All New York Magazine‘s Vulture blog needed was a short headline and YouTube video to get the point across:
Yep. McLovin is in a band. Stop the Internetz! Such news is of vital importance, especially when actor-musician Christopher Mintz-Plasse is referred to as the nickname of a character he played in a popular 2007 film.
I get it. So goes the culture of celebrity, or those merely recognized for a part in a movie. Which is a shame, as Mintz-Plasse certainly has more to him than just one role as a second-string character in “Superbad.” But some fans of The Young Rapscallions, Mintz-Plasse’s band, may not get it. Just ask YouTube user shutupjemma, who posted the following on one of the band’s videos:
Who cares if Chris is on drums? The point is that he’s a good drummer and they’re all good musicians who make amazing music. The point is the BAND, not just Chris.
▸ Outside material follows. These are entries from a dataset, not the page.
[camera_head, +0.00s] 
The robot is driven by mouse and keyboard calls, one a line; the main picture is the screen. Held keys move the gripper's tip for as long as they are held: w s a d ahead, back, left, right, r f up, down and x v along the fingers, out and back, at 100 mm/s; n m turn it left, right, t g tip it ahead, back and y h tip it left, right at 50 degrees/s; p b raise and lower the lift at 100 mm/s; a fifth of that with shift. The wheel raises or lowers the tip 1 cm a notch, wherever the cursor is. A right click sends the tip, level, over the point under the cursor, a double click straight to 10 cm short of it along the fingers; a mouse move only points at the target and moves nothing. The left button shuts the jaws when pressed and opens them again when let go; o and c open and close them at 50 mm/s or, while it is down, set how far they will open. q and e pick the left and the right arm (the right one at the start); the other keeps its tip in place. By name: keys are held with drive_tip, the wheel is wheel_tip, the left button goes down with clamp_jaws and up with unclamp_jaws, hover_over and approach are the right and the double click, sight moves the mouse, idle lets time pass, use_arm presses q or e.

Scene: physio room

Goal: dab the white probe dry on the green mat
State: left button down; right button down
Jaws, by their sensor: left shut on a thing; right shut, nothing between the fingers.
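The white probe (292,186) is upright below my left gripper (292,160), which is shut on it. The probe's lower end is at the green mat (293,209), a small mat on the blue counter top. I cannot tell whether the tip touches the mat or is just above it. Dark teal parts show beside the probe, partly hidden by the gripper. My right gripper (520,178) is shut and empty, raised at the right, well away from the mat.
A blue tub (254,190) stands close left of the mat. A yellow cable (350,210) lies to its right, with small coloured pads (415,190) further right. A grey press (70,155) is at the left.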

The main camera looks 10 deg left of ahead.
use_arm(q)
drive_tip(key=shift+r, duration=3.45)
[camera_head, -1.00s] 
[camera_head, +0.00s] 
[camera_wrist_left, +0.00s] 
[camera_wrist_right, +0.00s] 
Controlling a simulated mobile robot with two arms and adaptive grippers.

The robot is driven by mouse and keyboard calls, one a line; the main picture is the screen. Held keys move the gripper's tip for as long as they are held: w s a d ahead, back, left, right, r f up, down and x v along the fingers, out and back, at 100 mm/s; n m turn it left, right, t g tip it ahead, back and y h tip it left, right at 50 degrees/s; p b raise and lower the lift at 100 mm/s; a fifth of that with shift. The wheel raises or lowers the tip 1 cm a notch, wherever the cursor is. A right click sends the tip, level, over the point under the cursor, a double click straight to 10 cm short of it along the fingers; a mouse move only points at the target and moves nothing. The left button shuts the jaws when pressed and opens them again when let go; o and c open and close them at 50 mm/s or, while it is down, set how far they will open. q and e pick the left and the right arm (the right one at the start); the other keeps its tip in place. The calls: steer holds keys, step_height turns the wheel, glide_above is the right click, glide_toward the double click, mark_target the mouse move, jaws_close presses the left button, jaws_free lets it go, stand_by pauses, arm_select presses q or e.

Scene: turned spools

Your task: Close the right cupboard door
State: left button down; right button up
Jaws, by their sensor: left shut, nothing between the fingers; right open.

Fine point. Except that shutupjemma’s comment was posted the same day The Young Rapscallions made their presence known online, and a large part of that success was due in part to Mintz-Plasse’s Twitter account and some coverage of the band’s famous drummer.
Which begs the question. Is the point the band? Why have people simply referred to The Young Rapscallions as “a band with McLovin” instead of describing the actual band?
Obvious points aside, but it’s rather unfortunate to say that Mintz-Plasse is the sticking point for the band. They sound like a novel pastiche of bro rock acts with greater namesakes, be it a little bit of Jack Johnson-inspired melodies or the “curveball” influence of Rage Against The Machine. At most, the band just sounds like a mix between misinformed quasi jam-blues and a fourth rate, watered-down version of Cage the Elephant.
But really, they just sound like they’re still struggling to find their voice. Which is funny that in just a couple days they’ve garnered even the slightest bit of fanfare. Any other group would toil for years to tweak their sound until it reflects their voice. Instead, The Young Rapscallions are stuck with the signature chicka-chicka-yeaaaaah of McLovin – not even Mintz-Plasse at that – obscuring some semblance of individuality.
In any case, Chris, don’t quit your day job. Seriously, it sounds great. You get to be in highly entertaining films with a lot of heart and/or sociological theories behind them. And that ain’t a bad way to go.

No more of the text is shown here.